§ COLLECTED DATA:
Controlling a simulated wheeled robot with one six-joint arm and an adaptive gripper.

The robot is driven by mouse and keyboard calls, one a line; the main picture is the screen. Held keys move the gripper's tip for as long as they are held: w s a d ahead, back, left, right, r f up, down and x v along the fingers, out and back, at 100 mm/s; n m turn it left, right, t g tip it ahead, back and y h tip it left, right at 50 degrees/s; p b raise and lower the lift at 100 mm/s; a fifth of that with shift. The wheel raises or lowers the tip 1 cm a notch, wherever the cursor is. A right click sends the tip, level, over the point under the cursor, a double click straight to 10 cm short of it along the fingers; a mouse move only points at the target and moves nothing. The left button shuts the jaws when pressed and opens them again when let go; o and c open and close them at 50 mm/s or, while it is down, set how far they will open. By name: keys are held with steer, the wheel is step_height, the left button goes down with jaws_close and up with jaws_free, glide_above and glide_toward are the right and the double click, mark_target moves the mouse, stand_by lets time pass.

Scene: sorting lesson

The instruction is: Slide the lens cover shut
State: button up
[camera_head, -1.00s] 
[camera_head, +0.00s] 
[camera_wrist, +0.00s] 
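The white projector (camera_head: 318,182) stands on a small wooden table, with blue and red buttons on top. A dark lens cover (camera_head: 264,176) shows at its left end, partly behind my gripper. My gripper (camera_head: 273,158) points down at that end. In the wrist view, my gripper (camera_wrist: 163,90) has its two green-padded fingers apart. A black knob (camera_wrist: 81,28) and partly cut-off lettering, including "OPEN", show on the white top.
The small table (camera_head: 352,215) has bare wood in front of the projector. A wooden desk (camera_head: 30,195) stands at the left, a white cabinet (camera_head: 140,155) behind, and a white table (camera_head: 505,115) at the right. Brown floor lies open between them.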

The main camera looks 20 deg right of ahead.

§ EXERCISE GOAL:
Look at the material above and copy, word for word, its lines from the first through the one containing "[camera_head, +0.00s]".

§ FINAL RESULT:
Controlling a simulated wheeled robot with one six-joint arm and an adaptive gripper.

The robot is driven by mouse and keyboard calls, one a line; the main picture is the screen. Held keys move the gripper's tip for as long as they are held: w s a d ahead, back, left, right, r f up, down and x v along the fingers, out and back, at 100 mm/s; n m turn it left, right, t g tip it ahead, back and y h tip it left, right at 50 degrees/s; p b raise and lower the lift at 100 mm/s; a fifth of that with shift. The wheel raises or lowers the tip 1 cm a notch, wherever the cursor is. A right click sends the tip, level, over the point under the cursor, a double click straight to 10 cm short of it along the fingers; a mouse move only points at the target and moves nothing. The left button shuts the jaws when pressed and opens them again when let go; o and c open and close them at 50 mm/s or, while it is down, set how far they will open. By name: keys are held with steer, the wheel is step_height, the left button goes down with jaws_close and up with jaws_free, glide_above and glide_toward are the right and the double click, mark_target moves the mouse, stand_by lets time pass.

Scene: sorting lesson

The instruction is: Slide the lens cover shut
State: button up
[camera_head, -1.00s] 
[camera_head, +0.00s] 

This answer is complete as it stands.